Employers and government each pass responsibility onto the other, while the carers suffer with pay below their value and little above minimum wages, despite the considerable skills needed.
The schedule of the employer’s requirements of caregivers submitted with the case was highly impressive, as is the commitment to their elderly residents displayed by the vast majority of carers, which has made them slow to take any strong action to improve their own position.
On the cost/affordability concerns about a pay increase, Employment Chief Judge Colgan pointed out that similar arguments were made against the abolition of slavery!

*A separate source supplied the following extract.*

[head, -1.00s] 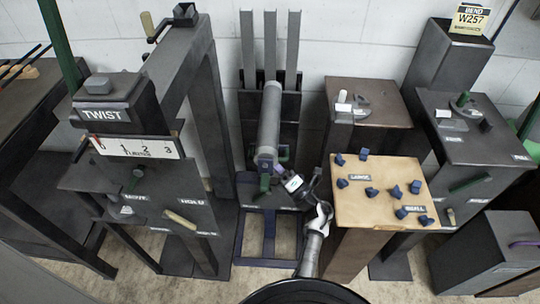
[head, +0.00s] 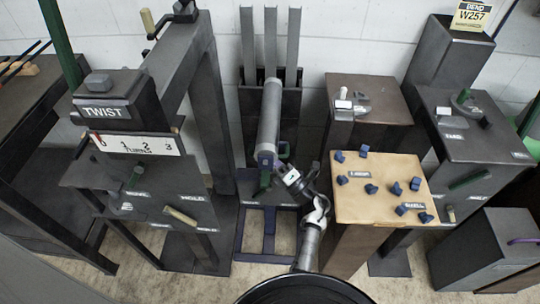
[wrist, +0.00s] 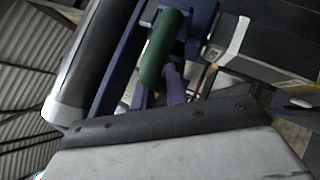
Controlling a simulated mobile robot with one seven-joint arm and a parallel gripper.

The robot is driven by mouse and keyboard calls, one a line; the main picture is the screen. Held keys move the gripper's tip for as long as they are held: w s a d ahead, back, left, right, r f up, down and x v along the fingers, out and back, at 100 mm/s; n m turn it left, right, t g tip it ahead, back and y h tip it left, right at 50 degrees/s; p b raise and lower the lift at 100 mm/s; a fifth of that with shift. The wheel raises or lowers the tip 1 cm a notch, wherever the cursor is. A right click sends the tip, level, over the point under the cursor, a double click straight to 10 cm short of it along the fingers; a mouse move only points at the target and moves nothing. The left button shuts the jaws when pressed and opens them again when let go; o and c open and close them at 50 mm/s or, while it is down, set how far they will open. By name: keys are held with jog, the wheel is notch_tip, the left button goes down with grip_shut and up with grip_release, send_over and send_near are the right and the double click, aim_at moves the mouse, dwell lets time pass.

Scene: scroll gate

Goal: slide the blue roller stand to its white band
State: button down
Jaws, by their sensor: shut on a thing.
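The blue roller stand has a grey roller (head: 269,115) with a purple-blue end and a blue frame (head: 268,232) near the floor. A green handle (head: 265,179) shows at the roller's near end, and a second green part (head: 283,150) is just to the right. My gripper (head: 279,172) is at this near end, shut on the stand's green handle as far as I can tell; its fingertips are hard to make out. In the wrist view the green handle (wrist: 160,48) stands beside the dark roller (wrist: 95,65) and blue frame. I cannot make out the white band.
A tan-topped table (head: 375,215) with several dark blue blocks stands close on the right of my arm. The TWIST stand (head: 117,100) is on the left. Floor shows inside the blue frame.

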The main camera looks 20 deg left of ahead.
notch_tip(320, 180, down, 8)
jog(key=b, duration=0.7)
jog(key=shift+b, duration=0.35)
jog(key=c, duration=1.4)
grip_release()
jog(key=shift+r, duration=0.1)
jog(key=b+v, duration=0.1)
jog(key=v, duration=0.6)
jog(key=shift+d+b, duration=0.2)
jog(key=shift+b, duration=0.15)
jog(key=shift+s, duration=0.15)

Moreover, simply leveling up the private sector pay levels to caring work in the public sector is important, but insufficient. It deals only with the very direct inequity of lack of equal pay for almost identical work, but does not tackle the issue of the overall undervaluation of caring work, which requires evaluation of the value of the work against comparators in non female-dominated jobs.
Future course unclear
How the case will proceed from here is by no means clear.
The Court of Appeal has given a steer for the Employment Court to establish under section 9 of the Equal Pay Act principles for implementation of the Act’s provisions, something that has never occurred in its 42 year history.
The next step is likely to see the parties making submissions to the Court on such principles, including procedures for choosing comparable non female-dominated jobs.
Meanwhile, more and similar claims have been filed by the SFWU and the Public Service Association, while the New Zealand Nurses Organisation has also filed claims for over 800 members.
This issue will not and should not go away until equity is achieved.